The additional guidelines prescribed and its analysis is as follows-
- Mandatory issuance through electronic book building platform
SEBI vide circular dated January 05, 2020, mandated issuance of debt securities exceeding rupees two hundred crores to be undertaken through the electronic book building platform (“EBPF”). Now, SEBI has mandated that the issuance of AT1 instruments shall be compulsorily done through EBPF irrespective of the issue size.
Further, the January 2020 Circular did not include AT1 bonds, however, the October Circular has specifically included AT1 bonds within its ambit.
EBPF is deployed in large size issue because of the novelty of the system and higher cost as compared to other alternatives. However, the latest amendment on the use of EBPF irrespective of the issue size will increase smaller issuances costly, therefore, making them unviable.
- Only QIBs shall be allowed to participate in an issue
The most important change is that now only QIBs shall be allowed to participate in the issuance of AT1 bond; retail and other non-QIB investors have been excluded from the list of eligible investors to AT1 bonds. The amendement is made with an intent to safeguard the retail investors from the risk possed by such instruments, as these complex instruments carry certain risk that are not generally not understood by the common people
The QIBs are better equipped for analyzing potential risk and whether or not such issuance is worth investing compared to other classes of the investor, this would hence form the first line of defense to protect the other investors, who would be benefited with skills and resources of QIBs.
This change however directly conflicts with the RBI Guidelines on this issue, which allows banks to issue AT1 bonds to retail investors with permission of its board via amendments to implementation of Basel III Capital Regulations in Indian on date September 1, 2014
In any event, if the AT1 bonds are taken for listing, the conditions under SEBI Circular will have to be fulfilled and therefore, the issuances shall have to be restricted to QIBs only.
It shall be noted that the restriction is only on the issuance of securities and non-QIB investors can still purchase the securities from the open market.
However, there might be still concerns that such QIBs might engage in selling securities by misleading investors as it was alleged in the case of Yes Bank.
- Allotment and trading lot fixed
SEBI has further specified the minimum allotment of AT1 instruments shall not be less than rupees one crore and further the minimum trading lot is also fixed at rupees one crore.

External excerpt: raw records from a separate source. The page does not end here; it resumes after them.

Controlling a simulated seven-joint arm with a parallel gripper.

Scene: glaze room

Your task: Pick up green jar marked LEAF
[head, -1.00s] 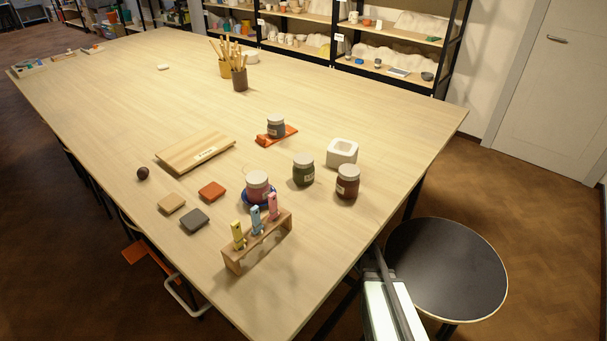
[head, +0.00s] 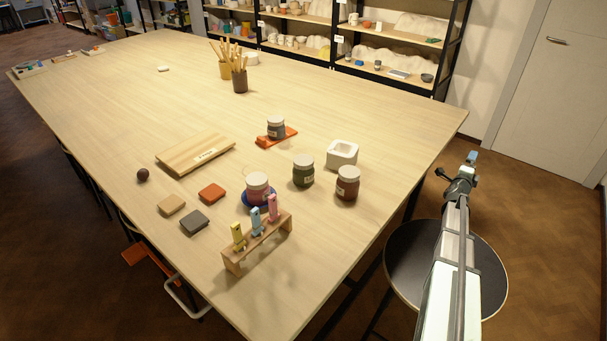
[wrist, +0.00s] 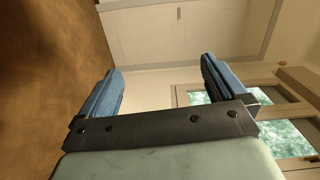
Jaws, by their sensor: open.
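The green jar (head: 303,171) stands upright on the table, with a pale lid and a light label too small to read. It stands between the pink jar on the blue dish and the dark red jar. My gripper (head: 471,158) is at the right in the head view, beyond the table's right edge and well apart from the jar. In the wrist view my gripper (wrist: 160,90) has its two blue fingers wide apart with nothing between them. The jar does not show in the wrist view.
Close to the green jar are a dark red jar (head: 347,183), a white square pot (head: 342,153), a pink jar (head: 257,187) and a grey-blue jar (head: 276,127) on an orange tile. A wooden rack (head: 258,246) stands in front. A round stool (head: 405,262) is below my arm.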

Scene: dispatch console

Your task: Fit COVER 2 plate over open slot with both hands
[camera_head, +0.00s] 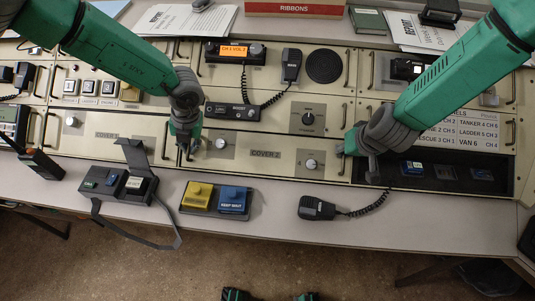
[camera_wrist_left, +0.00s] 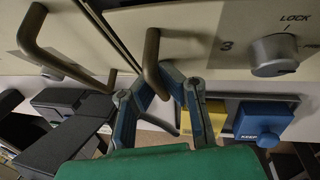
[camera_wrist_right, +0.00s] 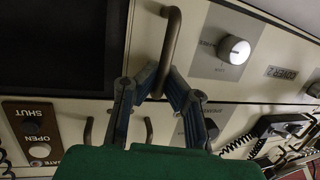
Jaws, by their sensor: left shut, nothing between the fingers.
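The COVER 2 plate (camera_head: 300,178) is a long cream panel with a round knob near each end and an upright handle at each end. It lies left of the open slot (camera_head: 450,182), a dark recess. My left gripper (camera_head: 186,150) is at the plate's left handle (camera_wrist_left: 152,62), shut with nothing between its fingers. My right gripper (camera_head: 360,165) is at the right handle; its fingertips (camera_wrist_right: 163,80) are on either side of that handle (camera_wrist_right: 174,35), and whether they grip it is unclear. The slot's dark edge also shows in the right wrist view (camera_wrist_right: 55,45).
Several small blue-lit modules (camera_head: 412,169) sit inside the slot. The COVER 1 plate (camera_head: 90,140) adjoins on the left. On the front ledge are a strapped black box (camera_head: 130,185), yellow and blue blocks (camera_head: 215,197) and a corded microphone (camera_head: 317,208).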

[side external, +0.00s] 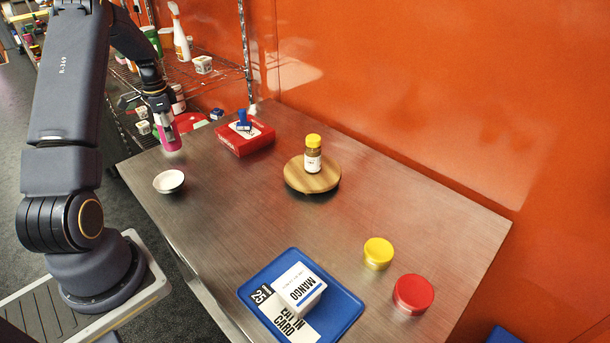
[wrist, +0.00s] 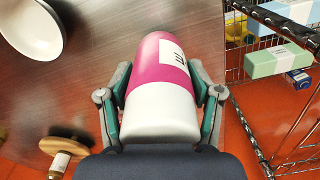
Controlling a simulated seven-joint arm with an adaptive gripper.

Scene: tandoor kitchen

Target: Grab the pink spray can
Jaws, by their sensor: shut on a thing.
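The pink spray can (side external: 171,140) is a pink cylinder with a white label and a white end. It hangs below my gripper (side external: 160,107) near the far left edge of the steel table. In the wrist view the can (wrist: 160,70) lies between the two fingers of my gripper (wrist: 162,97), one on each side, and they are shut on it. The can appears to be held above the tabletop; the exact gap is hard to tell.
A white bowl (side external: 168,181) stands close to the can. A red box (side external: 245,136) with a blue stamp-like item (side external: 243,120) is to the right. A wire shelf (side external: 205,75) stands behind. A round wooden board (side external: 325,182) holds a yellow-capped jar (side external: 313,155). The table's middle is clear.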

As mentioned above that though retail investors may not be able to participate in issuances, they might purchase the bonds from stock markets, to further deter retail investment in such instruments the trading lot has also been fixed at rupee one crore.
The fixing of minimum allotment size may not be of major importance as the issuance would only be to QIBs who, usually invest larger sums of money, however, minimum allotment size is generally kept in parity with trading lot size to create a uniform lot of securities and avoid forming of odd lots, hence fixing of minimum allotment size is mainly to bring it with parity with trading lot size.

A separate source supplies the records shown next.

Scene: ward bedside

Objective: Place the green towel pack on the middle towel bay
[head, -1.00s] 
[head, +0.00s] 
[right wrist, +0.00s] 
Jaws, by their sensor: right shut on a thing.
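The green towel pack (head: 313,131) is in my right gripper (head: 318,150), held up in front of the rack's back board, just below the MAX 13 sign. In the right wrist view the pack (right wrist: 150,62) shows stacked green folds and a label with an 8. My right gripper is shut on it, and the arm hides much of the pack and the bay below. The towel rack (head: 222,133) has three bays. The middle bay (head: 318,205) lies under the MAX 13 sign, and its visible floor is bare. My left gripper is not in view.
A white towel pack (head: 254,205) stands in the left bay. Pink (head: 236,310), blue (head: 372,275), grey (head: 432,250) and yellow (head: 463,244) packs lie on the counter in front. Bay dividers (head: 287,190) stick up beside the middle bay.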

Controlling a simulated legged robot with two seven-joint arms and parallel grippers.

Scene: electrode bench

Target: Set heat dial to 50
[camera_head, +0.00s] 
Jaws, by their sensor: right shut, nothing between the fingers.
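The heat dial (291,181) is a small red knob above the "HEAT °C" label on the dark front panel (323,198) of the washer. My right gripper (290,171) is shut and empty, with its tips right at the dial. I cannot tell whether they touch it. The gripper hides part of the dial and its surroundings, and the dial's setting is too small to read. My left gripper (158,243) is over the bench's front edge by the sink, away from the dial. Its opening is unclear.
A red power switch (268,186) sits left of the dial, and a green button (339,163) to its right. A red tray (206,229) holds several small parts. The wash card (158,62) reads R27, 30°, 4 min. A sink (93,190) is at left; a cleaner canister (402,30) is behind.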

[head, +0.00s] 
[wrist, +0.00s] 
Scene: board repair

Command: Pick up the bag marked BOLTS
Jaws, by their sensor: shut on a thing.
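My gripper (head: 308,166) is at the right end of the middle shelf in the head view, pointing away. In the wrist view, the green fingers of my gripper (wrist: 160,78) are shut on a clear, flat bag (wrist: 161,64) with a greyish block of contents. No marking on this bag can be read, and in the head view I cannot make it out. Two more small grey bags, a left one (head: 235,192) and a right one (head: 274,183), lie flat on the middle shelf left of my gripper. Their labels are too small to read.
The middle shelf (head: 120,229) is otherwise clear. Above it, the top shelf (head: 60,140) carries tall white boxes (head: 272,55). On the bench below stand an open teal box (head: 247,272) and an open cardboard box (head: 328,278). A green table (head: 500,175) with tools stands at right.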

- Increased disclosure requirements
Issuers of AT1 bonds are required to make disclosures as prescribed under Schedule I of SEBI (NCPRS) Regulations, in addition to that the issuer shall now have to make disclosures that are prescribed under Annex I and provisions of circulars mentioned in Annex II of the October Circular.
Along with that specific disclosures about the following shall have to be made in the offer document:
- Details of all the conditions upon which the call option will be exercised by them for AT1 instruments
- Risk factors, to include all the inherent features of these AT1 instruments such as discretion of issuer in terms of writing down the principal / interest, to skip interest payments, to make an early recall etc. without commensurate right for investors to legal recourse,even if suchactions of the issuer mightresult in potential loss to investors.

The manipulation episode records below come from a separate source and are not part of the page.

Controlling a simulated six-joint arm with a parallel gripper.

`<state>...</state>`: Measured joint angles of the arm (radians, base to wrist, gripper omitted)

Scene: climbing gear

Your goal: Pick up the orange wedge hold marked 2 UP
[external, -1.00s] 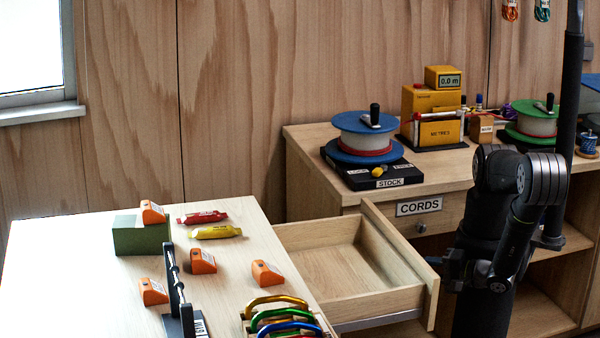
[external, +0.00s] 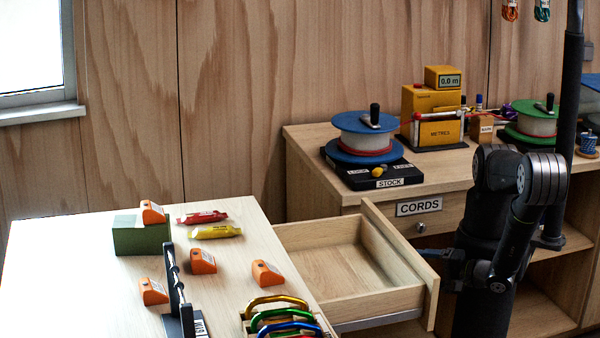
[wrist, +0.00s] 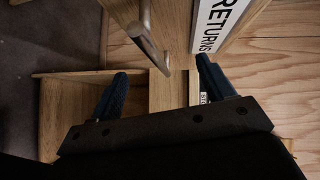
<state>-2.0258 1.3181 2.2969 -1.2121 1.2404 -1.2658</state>
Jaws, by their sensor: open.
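Several orange wedge holds stand at the left table in the external view. One wedge (external: 152,213) sits on a green block (external: 141,238).
The open wooden drawer (external: 398,302) is empty where I see inside. The wrist view shows a metal bar handle (wrist: 150,42) and a RETURNS label (wrist: 212,25).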

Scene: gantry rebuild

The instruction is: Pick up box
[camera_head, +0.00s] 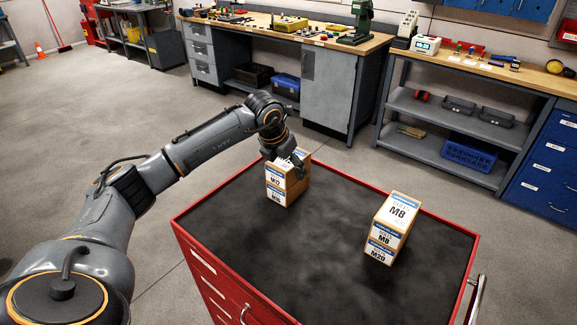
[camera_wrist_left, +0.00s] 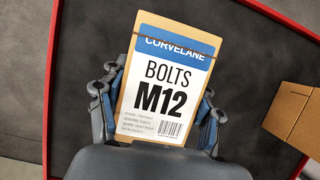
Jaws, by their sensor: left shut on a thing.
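A cardboard box labelled BOLTS M12 (camera_wrist_left: 165,80) fills the middle of the left wrist view, its label facing the camera. My left gripper (camera_wrist_left: 160,100) has a finger on each side of it and is shut on it. In the head view, the left gripper (camera_head: 291,165) reaches down onto the M12 box (camera_head: 275,178) near the back left of the cart top. Another box (camera_head: 275,195) shows directly below it; I cannot tell whether there is a gap between them. My right gripper is not in view.
The red cart's dark top (camera_head: 320,270) is mostly clear. A stack of M8 and M20 boxes (camera_head: 390,228) stands on its right side. A plain cardboard box (camera_wrist_left: 290,112) shows at the right of the wrist view. Workbenches (camera_head: 330,70) stand behind, across open floor.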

- Point of Non-Viability clause: The absolute right, given to the RBI, to direct a bank to write down the entire value of the outstanding AT1 instruments/bonds, if it thinks the bank has passed the Point of Non-Viability or requires a public sector capital infusion to remain a going concern.
These additional disclosures will give the investors a better understanding of the instrument and what they are signing up for.
Impact on currently listed AT1 Bonds
The majority of additional guidelines are in respect of securities that would be now be issued hence would have no impact on bonds already issued/listed on securities market. However, the conditions with respect the trading lot could impact the holders of AT1 bonds as they might have investments, not in multiple of one crore, which might result in the creation of odd lots.
Generally, special windows are provided by stock exchanges where investors can sell their odd lots to the market maker, intermediaries, or other concerns hence a special window, in this case, might be provided to deal with odd lots that might be created due to additional guidelines.
Given the tone of the changes made by the SEBI, it is very clear that the changes are highly inspired by the events that led to retail investors burning their hands in the case of Yes Bank. Most of the changes seem to carry the intent of deterring the retail investors from investing in these securities. The following paragraph from the circular makes the situation clear:
“Given the nature and contingency impact of these AT1 instruments and the fact that full import of the discretion is available to an issuer, may not be understood in the truest form by retail individual investors.”
Additional guidelines would without doubt restrict retail investment in AT1 bonds however, the added conditions in likelihood would jeopardize whatever little interest investors had on this product. Though the protection of investors is a goal of SEBI, so is the promotion of capital markets in India; hence, the regulation might be welcomed on the investor protection front but there are serious doubts on how good it will do for the development of the AT1 bonds market in India.